Some thoughts on the importance of historical context
Kathleen Wynne (left) is congratulated by runner-up Sandra Pupatello on Saturday.
And something is happening here
But you don't know what it is
Do you, Mister Jones?
— Bob Dylan, "Ballad of a Thin Man"
Early Sunday morning on Facebook, I posted a knee-jerk response to the selection of Kathleen Wynne as the Liberal Party of Ontario's new leader — and thus, the province's new Premier. Wynne won on the third ballot, edging out Sandra Pupatello. The women had been the front-runners right from the start. (Entirely coincidentally, but most serendipitously, Wynne's victory came only two days before the 25th anniversary of the Supreme Court of Canada's decision declaring that women have a fundamental right to control their own bodies.)
Those of you who think that nothing changes, please take note. In some very important ways, the world *is* getting better and it's important we remember that. A divorced, gay, woman is now Premier of Ontario.

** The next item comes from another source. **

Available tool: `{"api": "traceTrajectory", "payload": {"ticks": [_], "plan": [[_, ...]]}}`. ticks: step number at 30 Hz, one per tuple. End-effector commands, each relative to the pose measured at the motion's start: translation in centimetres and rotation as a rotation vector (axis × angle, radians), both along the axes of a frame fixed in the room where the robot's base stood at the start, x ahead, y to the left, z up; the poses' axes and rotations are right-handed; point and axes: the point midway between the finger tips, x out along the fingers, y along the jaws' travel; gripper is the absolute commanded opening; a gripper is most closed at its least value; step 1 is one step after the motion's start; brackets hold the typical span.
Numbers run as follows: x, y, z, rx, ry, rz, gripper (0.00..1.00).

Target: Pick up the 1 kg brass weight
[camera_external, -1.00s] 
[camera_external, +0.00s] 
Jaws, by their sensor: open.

Woman. Gay. Divorced. 30 years ago (or less!) any *one* of those facts would have automatically disqualified her.
That's a sea change, ladies and gentleman. A fucking sea change.
There is more to it than that, of course, and finding myself living in a country in which six of its 14 First Ministers are women does not mean we have reached Utopia.
But it is significant.
So significant that it deserves not just an emphasized paragraph all of its own, but consideration at some length. The perfumes of change.